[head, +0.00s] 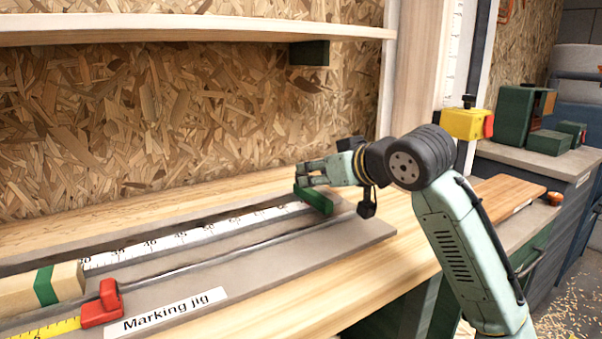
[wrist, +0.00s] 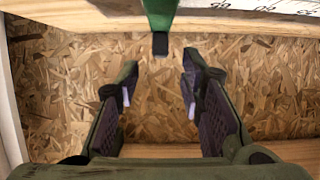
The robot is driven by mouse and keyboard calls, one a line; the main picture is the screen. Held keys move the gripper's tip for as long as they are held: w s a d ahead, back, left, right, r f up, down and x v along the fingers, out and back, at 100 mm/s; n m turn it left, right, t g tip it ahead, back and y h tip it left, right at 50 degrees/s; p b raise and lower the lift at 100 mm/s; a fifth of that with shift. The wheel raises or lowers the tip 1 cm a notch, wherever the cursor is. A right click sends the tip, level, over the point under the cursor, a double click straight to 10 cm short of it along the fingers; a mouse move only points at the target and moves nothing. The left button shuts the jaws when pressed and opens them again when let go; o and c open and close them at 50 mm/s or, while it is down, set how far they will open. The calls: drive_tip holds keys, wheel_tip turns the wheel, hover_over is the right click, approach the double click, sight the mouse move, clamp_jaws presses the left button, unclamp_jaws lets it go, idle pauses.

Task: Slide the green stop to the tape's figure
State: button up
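The green stop (head: 313,198) is a green bar across the scale at the right end of the marking jig (head: 340,243). In the wrist view the green stop (wrist: 160,14), with a black end, shows at the top middle. My gripper (head: 308,172) is just behind and above the stop in the head view. In the wrist view its fingers (wrist: 157,84) are apart with nothing between them, and the stop appears beyond their tips. A yellow tape (head: 48,329) runs to a red piece (head: 101,305) at the jig's front left. I cannot read its figure clearly.
A white scale (head: 180,238) runs along the jig. A wooden block with a green band (head: 46,285) lies at its left end. A shelf (head: 200,29) hangs above and a chipboard wall (head: 180,120) stands behind. Bare bench lies in front of the jig.

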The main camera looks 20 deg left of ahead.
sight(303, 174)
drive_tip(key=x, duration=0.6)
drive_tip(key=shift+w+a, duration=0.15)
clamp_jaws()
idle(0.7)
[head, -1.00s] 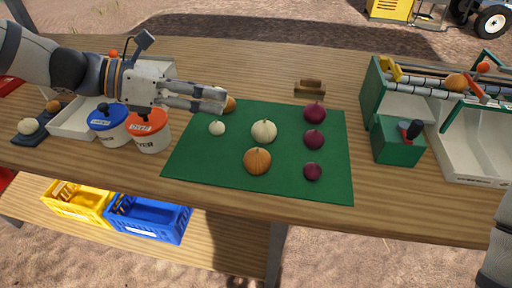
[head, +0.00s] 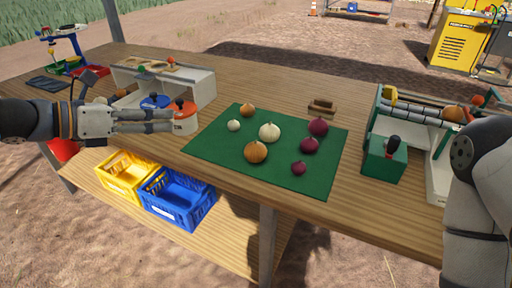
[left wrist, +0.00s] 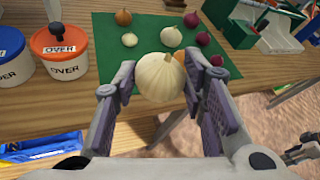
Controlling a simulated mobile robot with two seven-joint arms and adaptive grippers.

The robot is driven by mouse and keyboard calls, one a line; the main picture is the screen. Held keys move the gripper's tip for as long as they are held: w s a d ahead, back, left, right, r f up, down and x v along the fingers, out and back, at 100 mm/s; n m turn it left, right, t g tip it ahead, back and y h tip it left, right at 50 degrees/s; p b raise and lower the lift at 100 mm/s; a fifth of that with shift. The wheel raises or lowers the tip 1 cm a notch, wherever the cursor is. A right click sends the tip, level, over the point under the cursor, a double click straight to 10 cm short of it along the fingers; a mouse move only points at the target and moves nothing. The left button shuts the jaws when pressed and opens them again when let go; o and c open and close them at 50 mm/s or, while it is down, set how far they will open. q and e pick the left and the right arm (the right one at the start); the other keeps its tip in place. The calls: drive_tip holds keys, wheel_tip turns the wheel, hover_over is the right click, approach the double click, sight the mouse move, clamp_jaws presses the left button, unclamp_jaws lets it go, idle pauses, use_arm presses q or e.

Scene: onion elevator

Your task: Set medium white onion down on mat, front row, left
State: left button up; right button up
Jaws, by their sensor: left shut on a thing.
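My left gripper (left wrist: 160,85) is shut on a pale white onion (left wrist: 158,77), held between its two finger pads. In the head view the left gripper (head: 172,121) is level in front of the lidded tubs, left of the green mat (head: 222,149); the held onion cannot be made out there. The mat carries a small white onion (head: 233,125), a larger white onion (head: 269,132), two orange onions (head: 247,110) (head: 256,152) and three red onions (head: 318,126) (head: 309,145) (head: 299,168). The mat's near left part is bare. A grey piece at the wrist view's right edge may be my right gripper (left wrist: 304,150).
Blue-lidded (left wrist: 12,55) and orange-lidded (left wrist: 62,52) tubs stand left of the mat. A wooden block (head: 322,106) lies behind it. A green box (head: 385,160) and roller device (head: 420,110) stand right. Yellow (head: 125,174) and blue (head: 178,198) crates sit on the lower shelf.

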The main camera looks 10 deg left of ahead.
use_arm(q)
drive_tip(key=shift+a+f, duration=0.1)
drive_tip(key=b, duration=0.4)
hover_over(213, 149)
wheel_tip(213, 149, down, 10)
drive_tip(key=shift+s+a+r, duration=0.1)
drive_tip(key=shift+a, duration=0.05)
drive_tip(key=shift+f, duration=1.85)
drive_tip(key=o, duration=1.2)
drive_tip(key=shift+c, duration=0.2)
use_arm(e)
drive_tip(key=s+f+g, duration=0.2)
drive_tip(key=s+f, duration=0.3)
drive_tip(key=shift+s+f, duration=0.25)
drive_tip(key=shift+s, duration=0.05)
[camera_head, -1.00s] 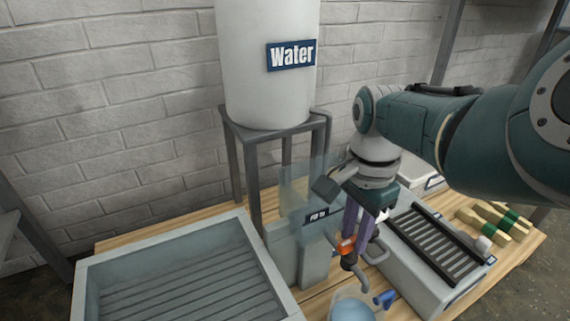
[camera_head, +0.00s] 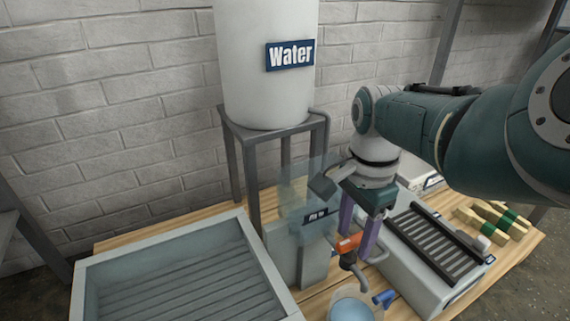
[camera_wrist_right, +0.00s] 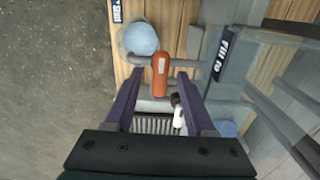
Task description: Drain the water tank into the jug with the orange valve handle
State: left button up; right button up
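The white water tank (camera_head: 265,85) with a "Water" label stands on a grey metal stand. The orange valve handle (camera_head: 348,243) sits on a dark tap below my right gripper (camera_head: 358,232). In the right wrist view the orange handle (camera_wrist_right: 160,75) lies between the two purple fingertips (camera_wrist_right: 160,82), with a gap on each side. The right gripper is open. A round jug (camera_head: 352,308) with a bluish inside stands under the tap, partly cut off at the bottom edge; it also shows in the wrist view (camera_wrist_right: 140,38). My left gripper is not in view.
A clear container with a "Fill to" label (camera_head: 316,216) stands close left of the gripper. A large grey basin (camera_head: 90,290) fills the left. A grey slatted box (camera_head: 440,285) and wooden pieces (camera_head: 490,218) are at right.

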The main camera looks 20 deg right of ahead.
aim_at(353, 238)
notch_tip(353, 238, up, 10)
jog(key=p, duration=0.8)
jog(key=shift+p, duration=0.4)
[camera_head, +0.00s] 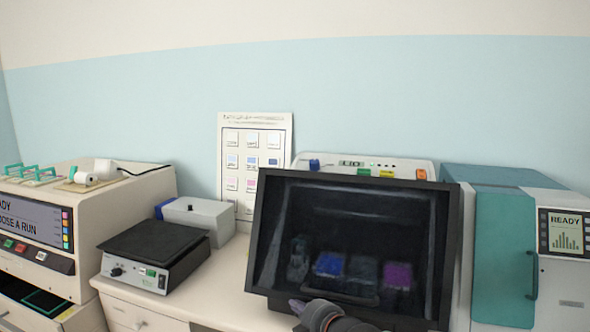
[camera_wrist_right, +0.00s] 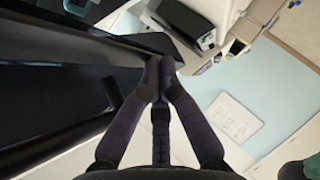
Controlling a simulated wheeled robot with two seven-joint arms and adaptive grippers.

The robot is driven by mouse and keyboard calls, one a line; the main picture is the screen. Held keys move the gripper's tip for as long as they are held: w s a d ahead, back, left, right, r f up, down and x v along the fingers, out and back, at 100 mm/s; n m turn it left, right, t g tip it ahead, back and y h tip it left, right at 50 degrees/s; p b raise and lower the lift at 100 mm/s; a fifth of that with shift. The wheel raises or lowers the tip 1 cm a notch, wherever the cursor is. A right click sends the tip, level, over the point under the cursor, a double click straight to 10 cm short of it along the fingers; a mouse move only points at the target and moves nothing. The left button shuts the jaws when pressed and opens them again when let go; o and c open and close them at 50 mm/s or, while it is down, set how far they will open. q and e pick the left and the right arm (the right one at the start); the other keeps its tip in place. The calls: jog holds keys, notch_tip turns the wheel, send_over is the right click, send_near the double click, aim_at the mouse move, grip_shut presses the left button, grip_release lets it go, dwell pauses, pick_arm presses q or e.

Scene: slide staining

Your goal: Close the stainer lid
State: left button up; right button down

--------------------------------------------------

**The exercise**.
Above are the records; copy exactly the lines from the one with "Task description: Drain" through the one with "Controlling a simulated wheeled", including both, and nothing more. Leave out pictures.

**Expected answer**.
Task description: Drain the water tank into the jug with the orange valve handle
State: left button up; right button up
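The white water tank (camera_head: 265,85) with a "Water" label stands on a grey metal stand. The orange valve handle (camera_head: 348,243) sits on a dark tap below my right gripper (camera_head: 358,232). In the right wrist view the orange handle (camera_wrist_right: 160,75) lies between the two purple fingertips (camera_wrist_right: 160,82), with a gap on each side. The right gripper is open. A round jug (camera_head: 352,308) with a bluish inside stands under the tap, partly cut off at the bottom edge; it also shows in the wrist view (camera_wrist_right: 140,38). My left gripper is not in view.
A clear container with a "Fill to" label (camera_head: 316,216) stands close left of the gripper. A large grey basin (camera_head: 90,290) fills the left. A grey slatted box (camera_head: 440,285) and wooden pieces (camera_head: 490,218) are at right.

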The main camera looks 20 deg right of ahead.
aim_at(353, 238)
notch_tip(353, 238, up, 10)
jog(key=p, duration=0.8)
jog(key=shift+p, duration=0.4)
[camera_head, +0.00s] 
[camera_wrist_right, +0.00s] 
Controlling a simulated wheeled robot with two seven-joint arms and adaptive grippers.

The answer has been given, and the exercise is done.